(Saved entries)
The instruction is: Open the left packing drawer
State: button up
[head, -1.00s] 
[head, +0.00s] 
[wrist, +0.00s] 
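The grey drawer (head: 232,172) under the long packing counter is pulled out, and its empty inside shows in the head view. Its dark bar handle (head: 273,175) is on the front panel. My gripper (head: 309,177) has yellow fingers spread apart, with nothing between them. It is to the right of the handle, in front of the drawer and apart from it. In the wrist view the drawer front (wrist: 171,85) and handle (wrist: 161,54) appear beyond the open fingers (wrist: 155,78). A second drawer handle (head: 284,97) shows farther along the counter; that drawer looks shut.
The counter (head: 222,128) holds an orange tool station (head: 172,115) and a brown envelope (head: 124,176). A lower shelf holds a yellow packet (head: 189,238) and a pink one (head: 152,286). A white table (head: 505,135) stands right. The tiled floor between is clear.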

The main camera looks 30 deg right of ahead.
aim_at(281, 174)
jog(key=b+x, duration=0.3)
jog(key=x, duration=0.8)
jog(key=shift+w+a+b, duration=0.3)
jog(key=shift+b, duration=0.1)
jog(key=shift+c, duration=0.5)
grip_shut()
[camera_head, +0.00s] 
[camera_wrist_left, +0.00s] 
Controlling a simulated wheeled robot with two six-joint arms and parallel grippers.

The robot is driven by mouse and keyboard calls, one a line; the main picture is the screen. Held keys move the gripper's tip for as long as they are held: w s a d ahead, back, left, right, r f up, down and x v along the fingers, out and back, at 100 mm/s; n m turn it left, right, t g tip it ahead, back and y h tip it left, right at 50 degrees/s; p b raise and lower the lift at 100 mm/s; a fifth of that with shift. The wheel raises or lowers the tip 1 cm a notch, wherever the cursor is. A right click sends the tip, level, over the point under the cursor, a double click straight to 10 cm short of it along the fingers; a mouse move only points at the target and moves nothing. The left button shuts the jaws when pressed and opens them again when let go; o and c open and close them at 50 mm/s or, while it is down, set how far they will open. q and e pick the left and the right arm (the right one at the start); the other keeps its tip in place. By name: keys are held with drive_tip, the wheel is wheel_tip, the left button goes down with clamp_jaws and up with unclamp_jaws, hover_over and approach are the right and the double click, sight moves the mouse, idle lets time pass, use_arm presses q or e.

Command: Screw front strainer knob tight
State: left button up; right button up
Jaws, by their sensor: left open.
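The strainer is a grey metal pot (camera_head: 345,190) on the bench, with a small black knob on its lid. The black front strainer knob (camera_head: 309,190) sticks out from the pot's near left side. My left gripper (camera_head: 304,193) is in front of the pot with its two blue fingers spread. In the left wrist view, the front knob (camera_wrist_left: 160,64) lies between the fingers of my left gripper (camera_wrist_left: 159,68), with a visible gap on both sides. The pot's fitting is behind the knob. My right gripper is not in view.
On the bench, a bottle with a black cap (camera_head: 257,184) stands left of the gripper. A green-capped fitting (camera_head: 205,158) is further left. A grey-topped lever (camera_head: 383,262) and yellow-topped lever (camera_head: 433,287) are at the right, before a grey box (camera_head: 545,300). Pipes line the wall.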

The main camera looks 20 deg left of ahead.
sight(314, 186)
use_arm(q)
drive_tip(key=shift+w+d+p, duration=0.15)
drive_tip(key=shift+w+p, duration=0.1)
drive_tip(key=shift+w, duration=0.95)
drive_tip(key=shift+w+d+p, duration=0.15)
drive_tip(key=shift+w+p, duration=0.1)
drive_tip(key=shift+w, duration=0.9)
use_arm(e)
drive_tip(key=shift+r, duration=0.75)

• **Goal**
Please give back all of the records exactly as written.

• **Result of the task**
The instruction is: Open the left packing drawer
State: button up
[head, -1.00s] 
[head, +0.00s] 
[wrist, +0.00s] 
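The grey drawer (head: 232,172) under the long packing counter is pulled out, and its empty inside shows in the head view. Its dark bar handle (head: 273,175) is on the front panel. My gripper (head: 309,177) has yellow fingers spread apart, with nothing between them. It is to the right of the handle, in front of the drawer and apart from it. In the wrist view the drawer front (wrist: 171,85) and handle (wrist: 161,54) appear beyond the open fingers (wrist: 155,78). A second drawer handle (head: 284,97) shows farther along the counter; that drawer looks shut.
The counter (head: 222,128) holds an orange tool station (head: 172,115) and a brown envelope (head: 124,176). A lower shelf holds a yellow packet (head: 189,238) and a pink one (head: 152,286). A white table (head: 505,135) stands right. The tiled floor between is clear.

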The main camera looks 30 deg right of ahead.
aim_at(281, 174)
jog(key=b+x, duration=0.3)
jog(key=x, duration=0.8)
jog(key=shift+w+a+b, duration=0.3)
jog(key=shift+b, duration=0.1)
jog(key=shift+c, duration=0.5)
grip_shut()
[camera_head, +0.00s] 
[camera_wrist_left, +0.00s] 
Controlling a simulated wheeled robot with two six-joint arms and parallel grippers.

The robot is driven by mouse and keyboard calls, one a line; the main picture is the screen. Held keys move the gripper's tip for as long as they are held: w s a d ahead, back, left, right, r f up, down and x v along the fingers, out and back, at 100 mm/s; n m turn it left, right, t g tip it ahead, back and y h tip it left, right at 50 degrees/s; p b raise and lower the lift at 100 mm/s; a fifth of that with shift. The wheel raises or lowers the tip 1 cm a notch, wherever the cursor is. A right click sends the tip, level, over the point under the cursor, a double click straight to 10 cm short of it along the fingers; a mouse move only points at the target and moves nothing. The left button shuts the jaws when pressed and opens them again when let go; o and c open and close them at 50 mm/s or, while it is down, set how far they will open. q and e pick the left and the right arm (the right one at the start); the other keeps its tip in place. By name: keys are held with drive_tip, the wheel is wheel_tip, the left button goes down with clamp_jaws and up with unclamp_jaws, hover_over and approach are the right and the double click, sight moves the mouse, idle lets time pass, use_arm presses q or e.

Command: Screw front strainer knob tight
State: left button up; right button up
Jaws, by their sensor: left open.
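The strainer is a grey metal pot (camera_head: 345,190) on the bench, with a small black knob on its lid. The black front strainer knob (camera_head: 309,190) sticks out from the pot's near left side. My left gripper (camera_head: 304,193) is in front of the pot with its two blue fingers spread. In the left wrist view, the front knob (camera_wrist_left: 160,64) lies between the fingers of my left gripper (camera_wrist_left: 159,68), with a visible gap on both sides. The pot's fitting is behind the knob. My right gripper is not in view.
On the bench, a bottle with a black cap (camera_head: 257,184) stands left of the gripper. A green-capped fitting (camera_head: 205,158) is further left. A grey-topped lever (camera_head: 383,262) and yellow-topped lever (camera_head: 433,287) are at the right, before a grey box (camera_head: 545,300). Pipes line the wall.

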The main camera looks 20 deg left of ahead.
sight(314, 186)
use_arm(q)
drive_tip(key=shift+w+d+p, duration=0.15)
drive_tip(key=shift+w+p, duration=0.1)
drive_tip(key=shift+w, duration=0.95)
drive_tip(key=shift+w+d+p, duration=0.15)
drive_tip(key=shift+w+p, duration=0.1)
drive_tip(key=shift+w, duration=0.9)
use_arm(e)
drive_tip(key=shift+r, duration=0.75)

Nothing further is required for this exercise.